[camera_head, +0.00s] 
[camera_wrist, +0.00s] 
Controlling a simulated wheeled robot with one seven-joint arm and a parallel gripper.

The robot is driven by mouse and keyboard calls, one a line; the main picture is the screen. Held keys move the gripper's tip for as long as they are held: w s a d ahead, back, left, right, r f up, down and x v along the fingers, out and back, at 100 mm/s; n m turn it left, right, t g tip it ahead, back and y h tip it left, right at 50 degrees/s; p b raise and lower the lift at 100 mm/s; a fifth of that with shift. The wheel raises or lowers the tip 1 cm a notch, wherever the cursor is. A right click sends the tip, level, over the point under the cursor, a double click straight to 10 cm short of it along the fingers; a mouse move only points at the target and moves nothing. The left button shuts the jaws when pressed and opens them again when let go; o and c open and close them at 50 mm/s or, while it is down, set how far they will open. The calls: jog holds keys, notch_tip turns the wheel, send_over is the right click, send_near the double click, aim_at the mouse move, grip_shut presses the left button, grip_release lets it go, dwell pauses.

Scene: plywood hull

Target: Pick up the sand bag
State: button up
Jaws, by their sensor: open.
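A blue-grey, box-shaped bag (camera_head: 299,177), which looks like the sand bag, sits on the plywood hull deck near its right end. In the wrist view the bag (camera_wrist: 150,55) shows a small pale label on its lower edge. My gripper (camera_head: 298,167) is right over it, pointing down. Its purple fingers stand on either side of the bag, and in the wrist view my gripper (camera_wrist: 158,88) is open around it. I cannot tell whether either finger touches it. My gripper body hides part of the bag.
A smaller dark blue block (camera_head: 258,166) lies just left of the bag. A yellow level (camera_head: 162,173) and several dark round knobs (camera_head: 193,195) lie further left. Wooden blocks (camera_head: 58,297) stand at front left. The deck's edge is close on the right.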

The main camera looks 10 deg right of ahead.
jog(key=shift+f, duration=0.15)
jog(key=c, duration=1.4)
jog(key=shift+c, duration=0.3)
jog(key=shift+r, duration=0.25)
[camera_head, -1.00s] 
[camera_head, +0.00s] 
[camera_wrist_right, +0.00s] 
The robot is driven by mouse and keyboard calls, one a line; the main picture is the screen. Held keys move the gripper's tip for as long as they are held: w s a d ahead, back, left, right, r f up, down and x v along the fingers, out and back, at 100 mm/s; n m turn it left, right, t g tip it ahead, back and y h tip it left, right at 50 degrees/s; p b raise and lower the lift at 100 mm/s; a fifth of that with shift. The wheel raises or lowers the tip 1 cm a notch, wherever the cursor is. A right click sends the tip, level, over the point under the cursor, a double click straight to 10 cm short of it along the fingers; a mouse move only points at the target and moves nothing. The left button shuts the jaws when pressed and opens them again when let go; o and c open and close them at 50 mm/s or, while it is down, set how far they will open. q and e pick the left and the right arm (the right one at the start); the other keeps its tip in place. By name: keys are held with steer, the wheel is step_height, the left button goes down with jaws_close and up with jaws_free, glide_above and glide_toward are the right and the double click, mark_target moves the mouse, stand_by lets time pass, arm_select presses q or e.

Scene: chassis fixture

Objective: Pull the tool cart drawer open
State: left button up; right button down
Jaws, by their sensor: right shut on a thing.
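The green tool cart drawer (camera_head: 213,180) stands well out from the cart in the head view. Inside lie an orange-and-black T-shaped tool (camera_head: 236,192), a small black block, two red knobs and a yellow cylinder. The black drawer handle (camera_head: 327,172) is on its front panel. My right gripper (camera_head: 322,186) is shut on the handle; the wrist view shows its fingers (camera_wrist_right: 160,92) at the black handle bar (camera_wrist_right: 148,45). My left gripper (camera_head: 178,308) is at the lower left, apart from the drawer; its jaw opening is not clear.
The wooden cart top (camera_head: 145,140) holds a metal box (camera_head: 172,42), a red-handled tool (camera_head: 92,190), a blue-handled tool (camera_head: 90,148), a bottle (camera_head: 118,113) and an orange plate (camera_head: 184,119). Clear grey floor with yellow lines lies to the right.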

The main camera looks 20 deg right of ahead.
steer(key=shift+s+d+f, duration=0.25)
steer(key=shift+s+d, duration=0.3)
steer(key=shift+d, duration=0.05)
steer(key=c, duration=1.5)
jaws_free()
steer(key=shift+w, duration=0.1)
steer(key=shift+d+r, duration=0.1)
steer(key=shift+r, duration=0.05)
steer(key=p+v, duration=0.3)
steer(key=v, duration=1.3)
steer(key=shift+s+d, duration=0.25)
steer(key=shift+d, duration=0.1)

Challenge :: All lines in the data that contain the word "State" should be copied.

Problem solution ::
State: button up
State: left button up; right button down

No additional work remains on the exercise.